Lift out each line of the data that holds "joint".

---------- Recorded data

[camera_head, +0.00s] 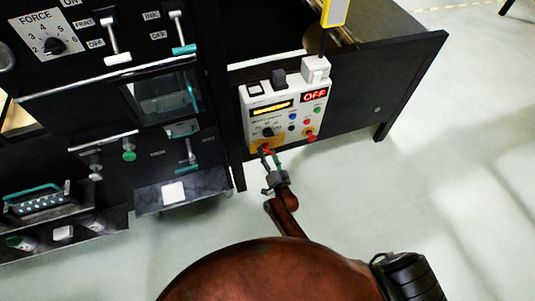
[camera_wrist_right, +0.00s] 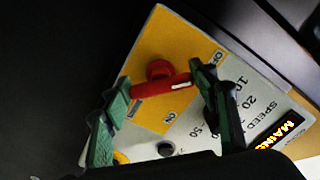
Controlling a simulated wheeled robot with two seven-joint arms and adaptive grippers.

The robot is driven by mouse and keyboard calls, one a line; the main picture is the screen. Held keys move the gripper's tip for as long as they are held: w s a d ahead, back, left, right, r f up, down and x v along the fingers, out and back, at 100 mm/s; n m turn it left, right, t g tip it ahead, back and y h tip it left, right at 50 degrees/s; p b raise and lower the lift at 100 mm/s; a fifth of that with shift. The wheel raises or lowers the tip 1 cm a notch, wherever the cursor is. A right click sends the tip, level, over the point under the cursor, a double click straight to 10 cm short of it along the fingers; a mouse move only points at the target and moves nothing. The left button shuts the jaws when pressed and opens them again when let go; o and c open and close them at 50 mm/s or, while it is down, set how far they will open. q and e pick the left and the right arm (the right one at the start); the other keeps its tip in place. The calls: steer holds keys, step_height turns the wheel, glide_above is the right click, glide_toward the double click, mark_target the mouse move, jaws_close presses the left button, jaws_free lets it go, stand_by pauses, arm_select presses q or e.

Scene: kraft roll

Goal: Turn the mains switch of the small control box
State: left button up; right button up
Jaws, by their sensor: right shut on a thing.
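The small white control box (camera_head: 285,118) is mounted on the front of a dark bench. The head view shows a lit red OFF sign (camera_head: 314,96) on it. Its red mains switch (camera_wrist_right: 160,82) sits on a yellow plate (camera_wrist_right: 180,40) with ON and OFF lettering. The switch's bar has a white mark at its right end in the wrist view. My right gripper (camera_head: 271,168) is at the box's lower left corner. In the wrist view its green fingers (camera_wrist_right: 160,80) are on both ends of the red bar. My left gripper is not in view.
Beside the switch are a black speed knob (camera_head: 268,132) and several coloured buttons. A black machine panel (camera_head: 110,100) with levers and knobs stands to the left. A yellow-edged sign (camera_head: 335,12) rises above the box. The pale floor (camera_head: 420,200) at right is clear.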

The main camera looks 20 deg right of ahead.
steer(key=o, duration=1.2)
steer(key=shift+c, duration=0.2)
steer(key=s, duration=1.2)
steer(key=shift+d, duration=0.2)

--------------------
---------- Recorded data

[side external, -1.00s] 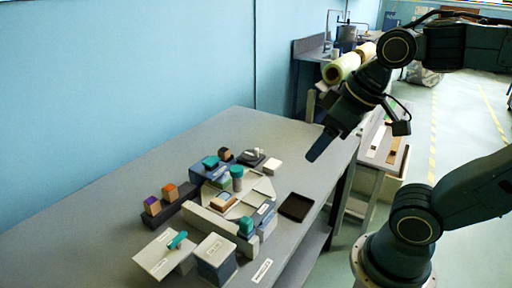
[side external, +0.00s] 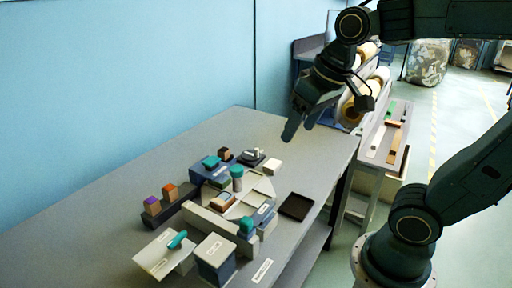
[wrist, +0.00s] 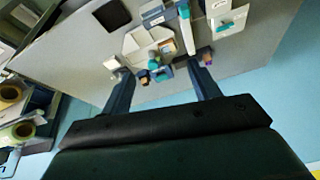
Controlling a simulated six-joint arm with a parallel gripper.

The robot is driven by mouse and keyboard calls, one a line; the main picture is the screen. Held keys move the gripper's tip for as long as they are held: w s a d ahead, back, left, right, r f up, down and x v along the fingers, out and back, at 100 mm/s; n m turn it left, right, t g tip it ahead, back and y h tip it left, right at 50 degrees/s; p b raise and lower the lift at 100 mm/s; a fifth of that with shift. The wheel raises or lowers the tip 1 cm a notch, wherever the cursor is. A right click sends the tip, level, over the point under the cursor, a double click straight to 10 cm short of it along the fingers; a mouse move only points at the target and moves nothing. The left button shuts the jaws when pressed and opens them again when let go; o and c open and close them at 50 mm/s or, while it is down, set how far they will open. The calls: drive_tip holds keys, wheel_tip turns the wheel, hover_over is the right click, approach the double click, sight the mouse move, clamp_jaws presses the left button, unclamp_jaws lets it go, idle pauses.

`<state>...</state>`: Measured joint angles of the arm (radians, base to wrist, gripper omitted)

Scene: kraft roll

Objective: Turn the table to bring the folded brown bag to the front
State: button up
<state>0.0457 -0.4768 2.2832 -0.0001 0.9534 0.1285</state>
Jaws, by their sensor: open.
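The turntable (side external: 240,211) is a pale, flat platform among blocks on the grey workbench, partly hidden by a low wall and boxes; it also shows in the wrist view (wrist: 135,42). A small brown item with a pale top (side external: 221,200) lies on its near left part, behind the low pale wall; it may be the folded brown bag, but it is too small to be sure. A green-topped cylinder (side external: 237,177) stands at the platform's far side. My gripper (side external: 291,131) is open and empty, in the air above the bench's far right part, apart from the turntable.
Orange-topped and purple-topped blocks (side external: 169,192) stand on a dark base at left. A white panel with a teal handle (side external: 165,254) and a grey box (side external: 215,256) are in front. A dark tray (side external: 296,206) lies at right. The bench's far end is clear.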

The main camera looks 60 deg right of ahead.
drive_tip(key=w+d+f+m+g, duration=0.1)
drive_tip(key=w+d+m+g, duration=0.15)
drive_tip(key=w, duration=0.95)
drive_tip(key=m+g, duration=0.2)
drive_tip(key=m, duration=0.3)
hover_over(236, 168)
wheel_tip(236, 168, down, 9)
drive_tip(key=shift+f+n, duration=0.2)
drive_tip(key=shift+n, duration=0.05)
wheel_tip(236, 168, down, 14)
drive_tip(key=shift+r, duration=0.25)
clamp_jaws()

--------------------

§ Solution
Controlling a simulated wheeled robot with two seven-joint arms and adaptive grippers.
Controlling a simulated six-joint arm with a parallel gripper.
`<state>...</state>`: Measured joint angles of the arm (radians, base to wrist, gripper omitted)

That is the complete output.